About Rutherford's Gold Foil Experiment

By Jessica Pestka; Updated April 25, 2017
Gold foil.

Ernest Rutherford, originally from New Zealand, is credited as being the father of nuclear physics for his discoveries in atomic structure, even though Hantaro Nagaoka, a physicist from the Imperial University of Tokyo, first proposed the theory of the nucleus as it is known today. Rutherford's "gold foil experiment" led to the discovery that most of an atom's mass is located in a dense region now called the nucleus. Prior to the groundbreaking gold foil experiment, Rutherford was granted the Nobel Prize for other key contributions in the field of chemistry.


The popular theory of atomic structure at the time of Rutherford's experiment was the "plum pudding model." This model was developed in 1904 by J.J. Thompson, the scientist who discovered the electron. This theory held that the negatively charged electrons in an atom were floating in a sea of positive charge--the electrons being akin to plums in a bowl of pudding. Although Dr. Nagaoka had published his competing theory that electrons orbit a positive nucleus, akin to the way the planet Saturn is orbited by its rings, in 1904, the plum pudding model was the prevailing theory on the structure of the atom until it was disproved by Ernest Rutherford in 1911.

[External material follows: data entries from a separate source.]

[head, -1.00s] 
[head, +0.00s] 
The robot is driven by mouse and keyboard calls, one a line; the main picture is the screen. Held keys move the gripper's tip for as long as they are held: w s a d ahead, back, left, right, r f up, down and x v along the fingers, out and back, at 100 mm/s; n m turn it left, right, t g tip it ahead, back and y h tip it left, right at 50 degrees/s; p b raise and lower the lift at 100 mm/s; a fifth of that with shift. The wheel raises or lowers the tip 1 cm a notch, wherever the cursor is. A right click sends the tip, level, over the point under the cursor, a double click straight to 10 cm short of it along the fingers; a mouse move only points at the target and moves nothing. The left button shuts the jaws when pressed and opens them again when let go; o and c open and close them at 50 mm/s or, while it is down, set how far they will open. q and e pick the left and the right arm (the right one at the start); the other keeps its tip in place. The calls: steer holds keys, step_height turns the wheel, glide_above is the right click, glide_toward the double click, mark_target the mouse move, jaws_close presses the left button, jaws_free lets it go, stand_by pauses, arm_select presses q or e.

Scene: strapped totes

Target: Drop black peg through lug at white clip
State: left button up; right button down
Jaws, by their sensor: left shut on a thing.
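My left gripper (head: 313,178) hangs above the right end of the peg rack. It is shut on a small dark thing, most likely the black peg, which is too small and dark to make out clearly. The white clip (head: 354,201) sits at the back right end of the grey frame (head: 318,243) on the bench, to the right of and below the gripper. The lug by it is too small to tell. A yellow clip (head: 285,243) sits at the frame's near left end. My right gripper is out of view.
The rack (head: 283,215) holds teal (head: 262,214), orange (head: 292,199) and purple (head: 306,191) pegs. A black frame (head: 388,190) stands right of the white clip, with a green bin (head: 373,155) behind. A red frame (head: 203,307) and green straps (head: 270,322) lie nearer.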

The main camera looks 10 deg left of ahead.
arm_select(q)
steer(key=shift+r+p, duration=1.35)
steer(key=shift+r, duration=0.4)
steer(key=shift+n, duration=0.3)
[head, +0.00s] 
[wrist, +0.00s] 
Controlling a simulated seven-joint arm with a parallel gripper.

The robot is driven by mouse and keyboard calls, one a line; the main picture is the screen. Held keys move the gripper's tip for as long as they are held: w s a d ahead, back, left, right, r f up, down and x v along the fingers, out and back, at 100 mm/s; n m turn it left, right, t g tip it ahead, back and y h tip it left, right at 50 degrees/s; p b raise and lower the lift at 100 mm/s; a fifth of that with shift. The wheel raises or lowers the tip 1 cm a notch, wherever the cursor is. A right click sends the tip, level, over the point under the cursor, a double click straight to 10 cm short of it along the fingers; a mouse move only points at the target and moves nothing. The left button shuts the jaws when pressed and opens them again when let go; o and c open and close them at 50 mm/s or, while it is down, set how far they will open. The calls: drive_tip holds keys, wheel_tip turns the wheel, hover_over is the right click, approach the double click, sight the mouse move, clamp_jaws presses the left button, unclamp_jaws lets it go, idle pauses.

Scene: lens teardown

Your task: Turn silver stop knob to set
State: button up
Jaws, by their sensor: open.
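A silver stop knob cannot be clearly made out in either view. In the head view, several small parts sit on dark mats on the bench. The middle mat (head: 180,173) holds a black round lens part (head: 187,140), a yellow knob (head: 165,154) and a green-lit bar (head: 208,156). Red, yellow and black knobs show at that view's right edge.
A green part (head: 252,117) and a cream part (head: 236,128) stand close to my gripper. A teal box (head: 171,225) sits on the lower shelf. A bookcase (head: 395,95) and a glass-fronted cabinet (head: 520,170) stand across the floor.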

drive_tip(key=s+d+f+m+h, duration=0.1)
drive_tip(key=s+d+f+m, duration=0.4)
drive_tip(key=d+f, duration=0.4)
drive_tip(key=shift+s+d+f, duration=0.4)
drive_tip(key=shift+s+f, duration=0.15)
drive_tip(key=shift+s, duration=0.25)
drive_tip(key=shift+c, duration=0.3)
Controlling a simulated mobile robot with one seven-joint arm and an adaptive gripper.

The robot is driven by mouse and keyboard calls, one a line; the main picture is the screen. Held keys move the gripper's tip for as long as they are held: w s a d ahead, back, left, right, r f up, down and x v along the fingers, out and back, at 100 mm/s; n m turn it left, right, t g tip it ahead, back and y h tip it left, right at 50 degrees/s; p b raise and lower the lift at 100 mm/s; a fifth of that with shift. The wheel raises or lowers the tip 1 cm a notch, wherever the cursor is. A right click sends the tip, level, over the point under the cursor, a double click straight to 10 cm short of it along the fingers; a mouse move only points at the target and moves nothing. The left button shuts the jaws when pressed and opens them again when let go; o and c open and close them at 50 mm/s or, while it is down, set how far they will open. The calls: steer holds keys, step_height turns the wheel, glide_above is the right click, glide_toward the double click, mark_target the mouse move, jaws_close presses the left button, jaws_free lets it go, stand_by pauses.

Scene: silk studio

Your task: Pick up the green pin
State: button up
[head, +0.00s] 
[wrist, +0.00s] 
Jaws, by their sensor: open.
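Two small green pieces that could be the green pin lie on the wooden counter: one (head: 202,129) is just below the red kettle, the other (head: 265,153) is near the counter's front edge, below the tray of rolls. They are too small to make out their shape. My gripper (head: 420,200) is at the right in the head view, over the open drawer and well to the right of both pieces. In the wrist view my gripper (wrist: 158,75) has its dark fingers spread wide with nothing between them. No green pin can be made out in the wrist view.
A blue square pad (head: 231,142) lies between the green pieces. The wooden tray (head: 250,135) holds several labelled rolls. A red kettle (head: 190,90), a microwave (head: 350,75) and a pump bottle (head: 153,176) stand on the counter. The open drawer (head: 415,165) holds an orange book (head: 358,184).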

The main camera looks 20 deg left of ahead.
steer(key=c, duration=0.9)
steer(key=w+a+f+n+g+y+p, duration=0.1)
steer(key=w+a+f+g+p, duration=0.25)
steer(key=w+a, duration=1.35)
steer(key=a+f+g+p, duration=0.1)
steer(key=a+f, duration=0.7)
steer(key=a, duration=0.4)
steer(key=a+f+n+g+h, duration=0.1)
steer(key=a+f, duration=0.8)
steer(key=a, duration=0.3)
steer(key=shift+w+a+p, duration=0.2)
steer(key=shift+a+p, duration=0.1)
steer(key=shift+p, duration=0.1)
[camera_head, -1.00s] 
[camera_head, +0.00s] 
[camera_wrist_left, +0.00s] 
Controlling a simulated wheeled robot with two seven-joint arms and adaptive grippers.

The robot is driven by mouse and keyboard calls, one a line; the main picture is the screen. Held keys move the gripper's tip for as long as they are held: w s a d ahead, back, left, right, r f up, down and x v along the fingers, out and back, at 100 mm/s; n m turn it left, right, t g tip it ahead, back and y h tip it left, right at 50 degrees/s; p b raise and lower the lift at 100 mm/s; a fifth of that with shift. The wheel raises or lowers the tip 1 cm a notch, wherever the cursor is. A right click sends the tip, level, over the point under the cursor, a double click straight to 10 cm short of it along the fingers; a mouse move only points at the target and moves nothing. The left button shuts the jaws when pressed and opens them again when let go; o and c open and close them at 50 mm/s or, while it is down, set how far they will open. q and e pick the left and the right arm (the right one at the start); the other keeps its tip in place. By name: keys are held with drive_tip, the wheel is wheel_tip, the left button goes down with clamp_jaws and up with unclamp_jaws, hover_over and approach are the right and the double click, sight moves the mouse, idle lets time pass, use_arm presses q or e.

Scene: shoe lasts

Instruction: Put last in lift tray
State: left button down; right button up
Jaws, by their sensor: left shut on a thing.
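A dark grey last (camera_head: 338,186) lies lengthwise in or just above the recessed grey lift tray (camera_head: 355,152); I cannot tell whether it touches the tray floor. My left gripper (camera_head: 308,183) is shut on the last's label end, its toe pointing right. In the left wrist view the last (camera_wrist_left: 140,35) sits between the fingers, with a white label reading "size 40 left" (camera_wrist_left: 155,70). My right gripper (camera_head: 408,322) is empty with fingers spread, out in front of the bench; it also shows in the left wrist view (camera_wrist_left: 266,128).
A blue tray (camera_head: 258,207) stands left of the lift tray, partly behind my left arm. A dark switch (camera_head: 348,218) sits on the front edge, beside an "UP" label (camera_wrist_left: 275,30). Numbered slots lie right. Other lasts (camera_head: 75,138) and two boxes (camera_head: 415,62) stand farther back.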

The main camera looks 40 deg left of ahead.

The gold foil experiment was conducted under the supervision of Rutherford at the University of Manchester in 1909 by scientist Hans Geiger (whose work eventually led to the development of the Geiger counter) and undergraduate student Ernest Marsden. Rutherford, chair of the Manchester physics department at the time of the experiment, is given primary credit for the experiment, as the theories that resulted are primarily his work. Rutherford's gold foil experiment is also sometimes referred to as the Geiger-Marsden experiment.


The gold foil experiment consisted of a series of tests in which a positively charged helium particle was shot at a very thin layer of gold foil. The expected result was that the positive particles would be moved just a few degrees from their path as they passed through the sea of positive charge proposed in the plum pudding model. The result, however, was that the positive particles were repelled off of the gold foil by nearly 180 degrees in a very small region of the atom, while most of the remaining particles were not deflected at all but rather passed right through the atom.


The data generated from the gold foil experiment demonstrated that the plum pudding model of the atom was incorrect. The way in which the positive particles bounced off the thin foil indicated that the majority of the mass of an atom was concentrated in one small region. Because the majority of the positive particles continued on their original path unmoved, Rutherford correctly deducted that most of the remainder of the atom was empty space. Rutherford termed his discovery "the central charge," a region later named the nucleus.


Rutherford's discovery of the nucleus and proposed atomic structure was later refined by physicist Niels Bohr in 1913. Bohr's model of the atom, also referred to as the Rutherford Bohr model, is the basic atomic model used today. Rutherford's description of the atom set the foundation for all future atomic models and the development of nuclear physics.